● EXERCISE TASK: In the material below, find how many lines contain the string "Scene". Write only that number.

※

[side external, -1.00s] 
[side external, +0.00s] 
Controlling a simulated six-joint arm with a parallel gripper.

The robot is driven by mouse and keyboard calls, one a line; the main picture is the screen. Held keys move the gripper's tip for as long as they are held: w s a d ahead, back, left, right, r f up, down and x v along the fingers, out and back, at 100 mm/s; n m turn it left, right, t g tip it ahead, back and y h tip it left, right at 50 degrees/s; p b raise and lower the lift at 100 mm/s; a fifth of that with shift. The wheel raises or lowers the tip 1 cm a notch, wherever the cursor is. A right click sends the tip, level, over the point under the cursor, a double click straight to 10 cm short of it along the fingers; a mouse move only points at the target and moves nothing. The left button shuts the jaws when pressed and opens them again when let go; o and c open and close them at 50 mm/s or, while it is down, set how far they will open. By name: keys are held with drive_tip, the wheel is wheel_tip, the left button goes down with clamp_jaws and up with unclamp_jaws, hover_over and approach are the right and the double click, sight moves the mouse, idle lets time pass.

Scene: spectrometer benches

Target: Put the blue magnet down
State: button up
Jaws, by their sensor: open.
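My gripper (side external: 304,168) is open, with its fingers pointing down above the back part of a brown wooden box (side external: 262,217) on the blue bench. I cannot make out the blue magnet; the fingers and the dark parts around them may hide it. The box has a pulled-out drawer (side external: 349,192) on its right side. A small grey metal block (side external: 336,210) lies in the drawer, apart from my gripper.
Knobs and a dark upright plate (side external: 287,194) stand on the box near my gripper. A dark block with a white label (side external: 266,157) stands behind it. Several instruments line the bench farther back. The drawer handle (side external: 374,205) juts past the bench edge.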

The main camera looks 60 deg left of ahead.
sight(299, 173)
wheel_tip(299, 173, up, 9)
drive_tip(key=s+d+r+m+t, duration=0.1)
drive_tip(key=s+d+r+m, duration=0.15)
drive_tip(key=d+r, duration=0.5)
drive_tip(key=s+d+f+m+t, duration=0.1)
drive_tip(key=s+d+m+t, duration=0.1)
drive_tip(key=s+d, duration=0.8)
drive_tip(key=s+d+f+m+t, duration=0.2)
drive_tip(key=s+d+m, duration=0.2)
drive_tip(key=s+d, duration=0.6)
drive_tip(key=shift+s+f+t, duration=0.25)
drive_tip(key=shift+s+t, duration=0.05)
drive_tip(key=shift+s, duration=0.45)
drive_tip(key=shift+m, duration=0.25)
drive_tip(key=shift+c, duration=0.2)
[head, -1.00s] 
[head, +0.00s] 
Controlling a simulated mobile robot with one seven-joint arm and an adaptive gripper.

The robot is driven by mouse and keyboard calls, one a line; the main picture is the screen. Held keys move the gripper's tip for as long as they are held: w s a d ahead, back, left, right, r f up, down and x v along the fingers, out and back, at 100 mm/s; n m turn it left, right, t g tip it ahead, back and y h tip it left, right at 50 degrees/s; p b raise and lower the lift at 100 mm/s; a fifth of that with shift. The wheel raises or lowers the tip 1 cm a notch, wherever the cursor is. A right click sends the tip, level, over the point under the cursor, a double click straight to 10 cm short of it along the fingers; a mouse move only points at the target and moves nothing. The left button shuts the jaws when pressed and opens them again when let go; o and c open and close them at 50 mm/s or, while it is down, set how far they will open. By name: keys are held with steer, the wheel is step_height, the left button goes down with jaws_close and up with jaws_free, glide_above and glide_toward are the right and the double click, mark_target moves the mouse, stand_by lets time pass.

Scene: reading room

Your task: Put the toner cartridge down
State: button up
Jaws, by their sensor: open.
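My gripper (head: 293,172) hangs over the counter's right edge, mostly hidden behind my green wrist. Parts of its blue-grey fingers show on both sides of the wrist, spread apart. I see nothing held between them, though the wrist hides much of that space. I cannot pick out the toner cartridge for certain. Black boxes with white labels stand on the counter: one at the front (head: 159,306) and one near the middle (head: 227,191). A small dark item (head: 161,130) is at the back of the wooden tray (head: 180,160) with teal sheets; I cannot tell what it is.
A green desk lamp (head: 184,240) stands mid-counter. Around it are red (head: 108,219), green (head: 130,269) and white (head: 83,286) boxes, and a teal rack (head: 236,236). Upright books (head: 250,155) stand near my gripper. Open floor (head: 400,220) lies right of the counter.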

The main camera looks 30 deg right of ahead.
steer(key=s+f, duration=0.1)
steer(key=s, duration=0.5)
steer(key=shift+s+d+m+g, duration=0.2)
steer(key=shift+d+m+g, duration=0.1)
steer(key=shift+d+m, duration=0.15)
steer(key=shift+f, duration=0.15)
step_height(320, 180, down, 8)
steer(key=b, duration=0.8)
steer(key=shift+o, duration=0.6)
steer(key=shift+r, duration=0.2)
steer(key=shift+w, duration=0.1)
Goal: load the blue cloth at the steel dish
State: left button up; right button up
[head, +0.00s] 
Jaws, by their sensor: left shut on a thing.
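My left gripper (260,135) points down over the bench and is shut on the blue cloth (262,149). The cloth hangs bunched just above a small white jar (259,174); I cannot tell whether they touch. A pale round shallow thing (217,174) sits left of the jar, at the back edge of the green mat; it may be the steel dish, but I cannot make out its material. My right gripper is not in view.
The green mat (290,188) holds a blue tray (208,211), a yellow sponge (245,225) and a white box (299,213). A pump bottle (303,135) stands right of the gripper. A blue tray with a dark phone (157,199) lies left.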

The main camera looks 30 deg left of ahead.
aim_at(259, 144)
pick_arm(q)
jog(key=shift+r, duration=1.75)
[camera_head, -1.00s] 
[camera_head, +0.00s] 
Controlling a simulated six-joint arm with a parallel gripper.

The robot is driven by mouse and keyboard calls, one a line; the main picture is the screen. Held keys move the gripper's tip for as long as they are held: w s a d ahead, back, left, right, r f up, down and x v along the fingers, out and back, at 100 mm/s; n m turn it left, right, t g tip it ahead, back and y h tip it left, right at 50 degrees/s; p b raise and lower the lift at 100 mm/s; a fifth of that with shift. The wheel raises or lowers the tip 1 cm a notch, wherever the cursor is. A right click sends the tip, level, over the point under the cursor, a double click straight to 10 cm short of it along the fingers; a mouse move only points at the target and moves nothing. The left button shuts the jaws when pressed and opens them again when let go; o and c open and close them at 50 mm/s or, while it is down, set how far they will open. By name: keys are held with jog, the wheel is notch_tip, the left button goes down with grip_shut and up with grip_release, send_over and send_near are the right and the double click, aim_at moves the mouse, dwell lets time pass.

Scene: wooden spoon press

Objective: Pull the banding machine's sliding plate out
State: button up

※

● EXERCISE OUTPUT: 3